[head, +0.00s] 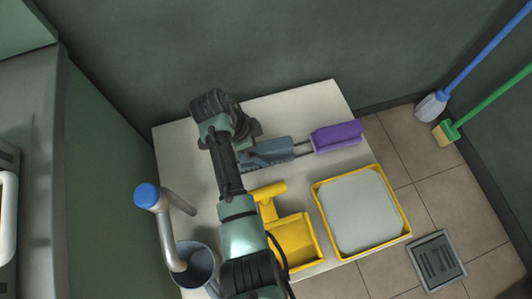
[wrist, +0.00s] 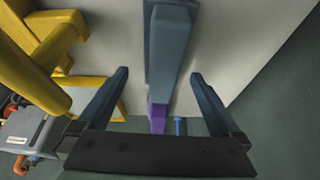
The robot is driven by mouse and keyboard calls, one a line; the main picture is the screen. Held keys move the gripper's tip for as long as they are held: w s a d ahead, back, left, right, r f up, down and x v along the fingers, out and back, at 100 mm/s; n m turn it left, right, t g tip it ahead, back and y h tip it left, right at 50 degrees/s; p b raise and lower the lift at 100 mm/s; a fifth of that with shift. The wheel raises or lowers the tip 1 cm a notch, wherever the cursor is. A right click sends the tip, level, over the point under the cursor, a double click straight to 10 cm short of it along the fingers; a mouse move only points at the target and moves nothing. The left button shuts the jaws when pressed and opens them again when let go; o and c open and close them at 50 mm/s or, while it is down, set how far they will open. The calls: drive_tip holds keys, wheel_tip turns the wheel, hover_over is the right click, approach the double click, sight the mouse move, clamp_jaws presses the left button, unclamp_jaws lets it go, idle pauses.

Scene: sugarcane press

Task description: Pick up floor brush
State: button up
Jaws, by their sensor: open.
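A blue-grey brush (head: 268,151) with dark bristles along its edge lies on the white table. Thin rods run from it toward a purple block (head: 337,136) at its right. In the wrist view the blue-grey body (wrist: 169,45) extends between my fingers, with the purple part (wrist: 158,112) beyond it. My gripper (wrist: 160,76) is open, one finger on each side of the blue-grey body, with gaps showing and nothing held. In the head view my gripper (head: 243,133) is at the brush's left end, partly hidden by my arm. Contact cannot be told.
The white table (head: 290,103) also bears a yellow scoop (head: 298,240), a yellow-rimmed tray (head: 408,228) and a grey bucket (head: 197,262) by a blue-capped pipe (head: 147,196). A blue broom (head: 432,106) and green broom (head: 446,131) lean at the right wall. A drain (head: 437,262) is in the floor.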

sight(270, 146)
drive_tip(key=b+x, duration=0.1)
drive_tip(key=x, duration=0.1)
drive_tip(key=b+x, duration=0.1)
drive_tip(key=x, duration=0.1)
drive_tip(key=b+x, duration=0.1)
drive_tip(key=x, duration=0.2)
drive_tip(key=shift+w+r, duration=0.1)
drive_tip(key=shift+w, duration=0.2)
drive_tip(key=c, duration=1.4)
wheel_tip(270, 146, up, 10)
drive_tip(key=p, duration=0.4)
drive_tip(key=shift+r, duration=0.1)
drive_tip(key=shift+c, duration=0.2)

::::::

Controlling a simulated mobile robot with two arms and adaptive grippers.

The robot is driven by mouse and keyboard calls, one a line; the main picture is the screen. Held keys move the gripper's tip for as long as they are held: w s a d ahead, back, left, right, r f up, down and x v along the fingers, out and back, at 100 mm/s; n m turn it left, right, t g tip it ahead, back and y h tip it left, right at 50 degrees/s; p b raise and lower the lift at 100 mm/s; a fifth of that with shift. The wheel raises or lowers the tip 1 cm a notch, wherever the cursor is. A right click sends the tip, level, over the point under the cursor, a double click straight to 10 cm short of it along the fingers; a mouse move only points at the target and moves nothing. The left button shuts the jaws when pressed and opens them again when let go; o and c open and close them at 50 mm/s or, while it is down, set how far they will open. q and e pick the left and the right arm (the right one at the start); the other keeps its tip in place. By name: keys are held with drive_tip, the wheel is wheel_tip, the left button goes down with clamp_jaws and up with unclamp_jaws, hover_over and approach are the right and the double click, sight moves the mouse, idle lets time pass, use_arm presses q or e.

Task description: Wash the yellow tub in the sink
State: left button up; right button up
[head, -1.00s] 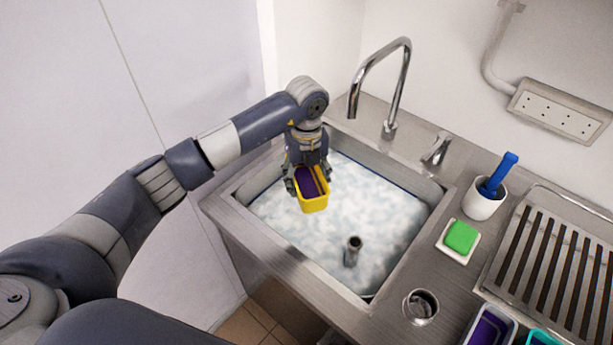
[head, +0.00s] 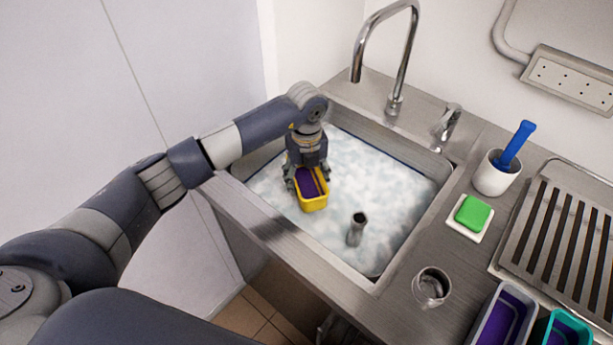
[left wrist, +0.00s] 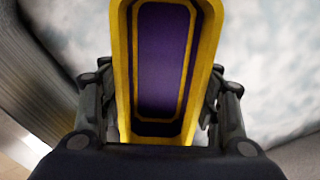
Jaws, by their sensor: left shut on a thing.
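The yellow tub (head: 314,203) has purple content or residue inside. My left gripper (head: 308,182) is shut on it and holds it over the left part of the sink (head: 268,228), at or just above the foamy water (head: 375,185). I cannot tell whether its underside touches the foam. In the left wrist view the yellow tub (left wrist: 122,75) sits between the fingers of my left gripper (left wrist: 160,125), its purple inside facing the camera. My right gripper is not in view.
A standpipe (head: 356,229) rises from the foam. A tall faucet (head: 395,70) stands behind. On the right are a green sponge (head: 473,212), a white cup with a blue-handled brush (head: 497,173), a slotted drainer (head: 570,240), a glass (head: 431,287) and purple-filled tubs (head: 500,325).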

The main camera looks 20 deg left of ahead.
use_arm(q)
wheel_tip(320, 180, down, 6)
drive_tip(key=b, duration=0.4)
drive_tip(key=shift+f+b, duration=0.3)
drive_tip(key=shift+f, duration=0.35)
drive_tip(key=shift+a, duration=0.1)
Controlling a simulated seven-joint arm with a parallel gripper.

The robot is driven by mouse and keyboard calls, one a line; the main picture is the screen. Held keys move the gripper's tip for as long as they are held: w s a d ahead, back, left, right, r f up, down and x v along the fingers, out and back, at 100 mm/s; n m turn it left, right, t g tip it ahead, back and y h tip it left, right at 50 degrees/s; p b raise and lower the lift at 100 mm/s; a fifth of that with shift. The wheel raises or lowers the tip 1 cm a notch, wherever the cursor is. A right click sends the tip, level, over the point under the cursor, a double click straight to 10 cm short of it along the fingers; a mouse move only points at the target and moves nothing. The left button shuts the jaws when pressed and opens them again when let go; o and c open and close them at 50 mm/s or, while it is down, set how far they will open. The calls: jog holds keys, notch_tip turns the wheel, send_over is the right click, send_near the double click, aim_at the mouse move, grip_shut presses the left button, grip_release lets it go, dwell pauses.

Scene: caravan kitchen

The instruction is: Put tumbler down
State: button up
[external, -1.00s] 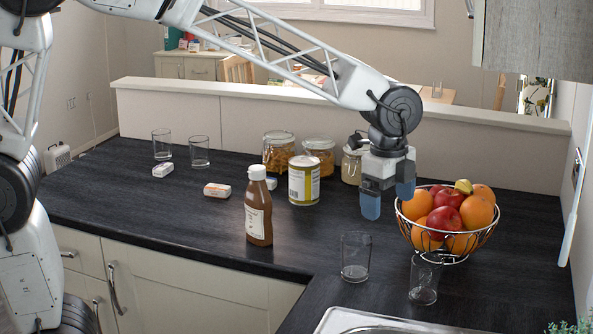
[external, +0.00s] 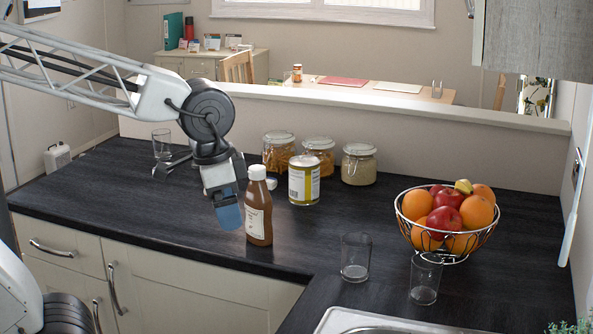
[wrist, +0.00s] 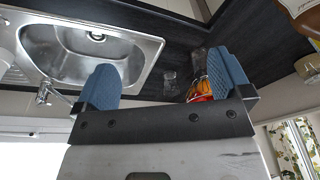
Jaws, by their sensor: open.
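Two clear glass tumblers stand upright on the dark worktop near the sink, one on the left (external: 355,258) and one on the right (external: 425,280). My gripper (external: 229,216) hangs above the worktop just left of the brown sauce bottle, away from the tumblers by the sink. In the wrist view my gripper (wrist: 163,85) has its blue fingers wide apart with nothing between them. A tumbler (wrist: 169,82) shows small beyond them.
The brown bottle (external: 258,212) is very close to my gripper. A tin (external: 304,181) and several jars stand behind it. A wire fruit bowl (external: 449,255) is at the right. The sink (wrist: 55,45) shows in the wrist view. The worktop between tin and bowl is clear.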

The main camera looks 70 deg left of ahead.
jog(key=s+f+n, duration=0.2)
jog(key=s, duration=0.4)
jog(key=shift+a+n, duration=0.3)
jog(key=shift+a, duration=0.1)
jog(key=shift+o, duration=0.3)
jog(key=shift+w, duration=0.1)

::::::

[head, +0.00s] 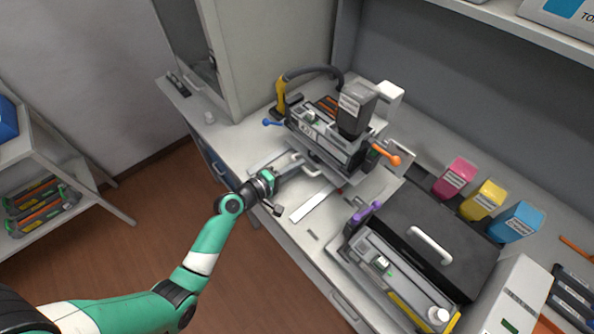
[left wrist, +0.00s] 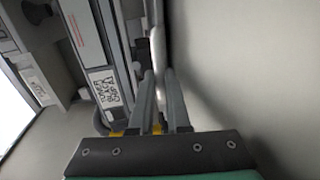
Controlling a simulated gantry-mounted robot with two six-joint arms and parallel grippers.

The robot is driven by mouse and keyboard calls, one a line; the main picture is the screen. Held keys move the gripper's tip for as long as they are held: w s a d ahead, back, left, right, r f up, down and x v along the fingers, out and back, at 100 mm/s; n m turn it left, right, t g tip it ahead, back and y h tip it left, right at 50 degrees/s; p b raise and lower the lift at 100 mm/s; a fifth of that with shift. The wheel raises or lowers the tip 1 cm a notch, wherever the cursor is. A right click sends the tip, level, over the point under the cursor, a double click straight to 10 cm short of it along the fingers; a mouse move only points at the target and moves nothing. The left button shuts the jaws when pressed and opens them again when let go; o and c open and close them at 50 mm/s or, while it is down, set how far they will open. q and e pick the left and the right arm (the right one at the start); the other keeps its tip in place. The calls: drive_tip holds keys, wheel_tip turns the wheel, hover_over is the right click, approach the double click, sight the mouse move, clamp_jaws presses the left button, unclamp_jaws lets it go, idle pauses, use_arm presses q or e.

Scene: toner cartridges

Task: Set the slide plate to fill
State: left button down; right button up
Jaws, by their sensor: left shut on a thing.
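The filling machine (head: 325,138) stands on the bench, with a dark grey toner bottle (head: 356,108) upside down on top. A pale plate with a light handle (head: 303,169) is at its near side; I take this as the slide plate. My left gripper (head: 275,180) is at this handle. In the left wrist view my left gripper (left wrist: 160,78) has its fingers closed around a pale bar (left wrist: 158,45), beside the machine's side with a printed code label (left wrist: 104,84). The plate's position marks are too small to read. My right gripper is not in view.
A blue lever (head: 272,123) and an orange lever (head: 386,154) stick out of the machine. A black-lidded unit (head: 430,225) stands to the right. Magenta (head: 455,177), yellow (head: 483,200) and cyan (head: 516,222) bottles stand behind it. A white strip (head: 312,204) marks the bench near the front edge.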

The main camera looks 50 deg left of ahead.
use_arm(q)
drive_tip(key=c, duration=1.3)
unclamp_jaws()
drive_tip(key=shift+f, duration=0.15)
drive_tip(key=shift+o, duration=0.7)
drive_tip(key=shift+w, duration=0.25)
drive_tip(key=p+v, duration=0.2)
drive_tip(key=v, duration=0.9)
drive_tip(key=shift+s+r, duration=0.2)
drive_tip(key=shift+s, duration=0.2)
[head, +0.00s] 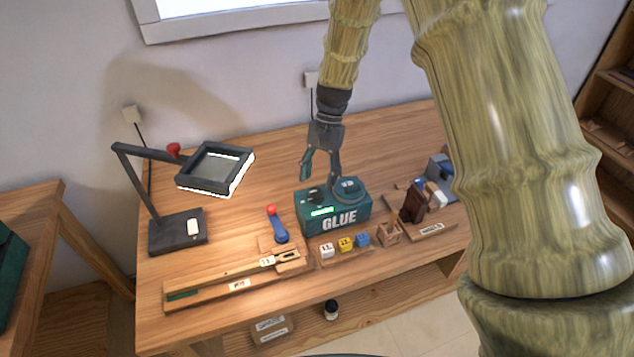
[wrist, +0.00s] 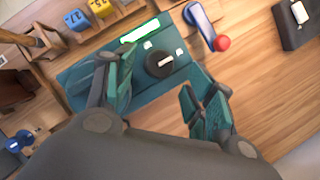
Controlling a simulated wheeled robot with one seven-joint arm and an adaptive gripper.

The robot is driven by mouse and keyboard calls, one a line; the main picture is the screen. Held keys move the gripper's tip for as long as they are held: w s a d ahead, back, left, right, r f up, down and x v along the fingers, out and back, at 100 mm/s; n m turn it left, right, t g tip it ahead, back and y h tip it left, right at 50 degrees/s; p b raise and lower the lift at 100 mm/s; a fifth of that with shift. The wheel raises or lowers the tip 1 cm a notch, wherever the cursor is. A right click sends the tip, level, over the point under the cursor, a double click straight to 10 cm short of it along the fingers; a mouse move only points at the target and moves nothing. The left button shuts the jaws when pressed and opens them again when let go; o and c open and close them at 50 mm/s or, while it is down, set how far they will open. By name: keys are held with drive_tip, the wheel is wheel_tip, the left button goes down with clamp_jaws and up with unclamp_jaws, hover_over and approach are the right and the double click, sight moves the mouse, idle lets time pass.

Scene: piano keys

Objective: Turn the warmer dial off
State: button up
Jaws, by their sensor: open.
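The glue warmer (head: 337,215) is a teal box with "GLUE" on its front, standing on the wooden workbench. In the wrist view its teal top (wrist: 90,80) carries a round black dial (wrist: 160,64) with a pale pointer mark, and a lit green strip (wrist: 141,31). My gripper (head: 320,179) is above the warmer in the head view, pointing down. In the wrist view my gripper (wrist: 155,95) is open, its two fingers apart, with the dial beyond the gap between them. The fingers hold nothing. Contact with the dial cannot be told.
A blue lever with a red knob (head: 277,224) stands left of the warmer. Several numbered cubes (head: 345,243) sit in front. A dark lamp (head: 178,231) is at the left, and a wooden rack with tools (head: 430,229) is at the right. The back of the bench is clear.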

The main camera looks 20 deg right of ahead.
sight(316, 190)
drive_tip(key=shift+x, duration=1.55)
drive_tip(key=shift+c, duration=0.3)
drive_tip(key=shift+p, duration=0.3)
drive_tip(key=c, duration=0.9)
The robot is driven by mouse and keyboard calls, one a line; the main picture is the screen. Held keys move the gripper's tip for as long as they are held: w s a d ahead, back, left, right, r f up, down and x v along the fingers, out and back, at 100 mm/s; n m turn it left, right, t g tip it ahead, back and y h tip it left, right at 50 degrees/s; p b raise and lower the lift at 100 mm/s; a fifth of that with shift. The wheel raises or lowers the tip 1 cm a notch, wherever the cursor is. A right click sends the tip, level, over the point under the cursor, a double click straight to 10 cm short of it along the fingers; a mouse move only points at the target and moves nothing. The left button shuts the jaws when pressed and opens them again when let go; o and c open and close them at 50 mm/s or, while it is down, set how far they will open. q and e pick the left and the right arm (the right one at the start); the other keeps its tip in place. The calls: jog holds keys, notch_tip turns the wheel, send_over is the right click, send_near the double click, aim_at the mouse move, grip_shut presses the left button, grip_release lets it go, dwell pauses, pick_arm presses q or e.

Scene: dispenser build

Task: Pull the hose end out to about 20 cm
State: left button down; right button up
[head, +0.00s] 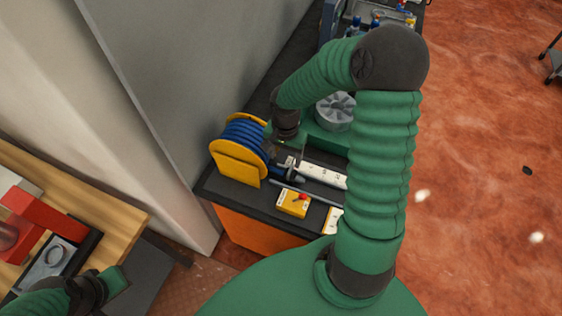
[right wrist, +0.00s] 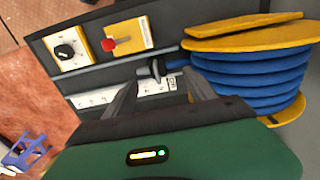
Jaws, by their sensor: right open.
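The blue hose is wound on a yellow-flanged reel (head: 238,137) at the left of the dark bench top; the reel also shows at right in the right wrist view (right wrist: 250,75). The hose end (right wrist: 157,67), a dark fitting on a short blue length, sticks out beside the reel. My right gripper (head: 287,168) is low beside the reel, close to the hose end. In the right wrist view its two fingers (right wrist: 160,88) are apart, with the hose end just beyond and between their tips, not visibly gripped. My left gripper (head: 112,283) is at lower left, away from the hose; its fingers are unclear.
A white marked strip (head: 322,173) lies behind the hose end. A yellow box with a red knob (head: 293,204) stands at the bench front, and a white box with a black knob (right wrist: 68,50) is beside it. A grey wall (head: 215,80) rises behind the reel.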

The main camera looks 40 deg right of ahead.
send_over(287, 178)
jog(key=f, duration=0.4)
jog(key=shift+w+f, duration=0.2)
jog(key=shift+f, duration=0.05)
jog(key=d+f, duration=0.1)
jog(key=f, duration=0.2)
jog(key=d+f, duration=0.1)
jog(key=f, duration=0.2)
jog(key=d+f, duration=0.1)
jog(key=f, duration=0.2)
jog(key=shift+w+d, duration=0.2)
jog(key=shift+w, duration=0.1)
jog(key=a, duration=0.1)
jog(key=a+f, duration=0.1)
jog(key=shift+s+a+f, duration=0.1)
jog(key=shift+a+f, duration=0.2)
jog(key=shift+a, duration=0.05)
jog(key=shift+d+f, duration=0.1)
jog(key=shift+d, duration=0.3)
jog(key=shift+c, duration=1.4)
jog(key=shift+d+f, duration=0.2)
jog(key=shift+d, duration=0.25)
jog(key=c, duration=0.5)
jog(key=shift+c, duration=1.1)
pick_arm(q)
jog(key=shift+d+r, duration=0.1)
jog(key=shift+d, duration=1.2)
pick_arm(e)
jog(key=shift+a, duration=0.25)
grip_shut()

::::::

Problem to solve: Check each line of the listing above for the string "Scene", then report only how many lines have it.

Result of this exercise: 5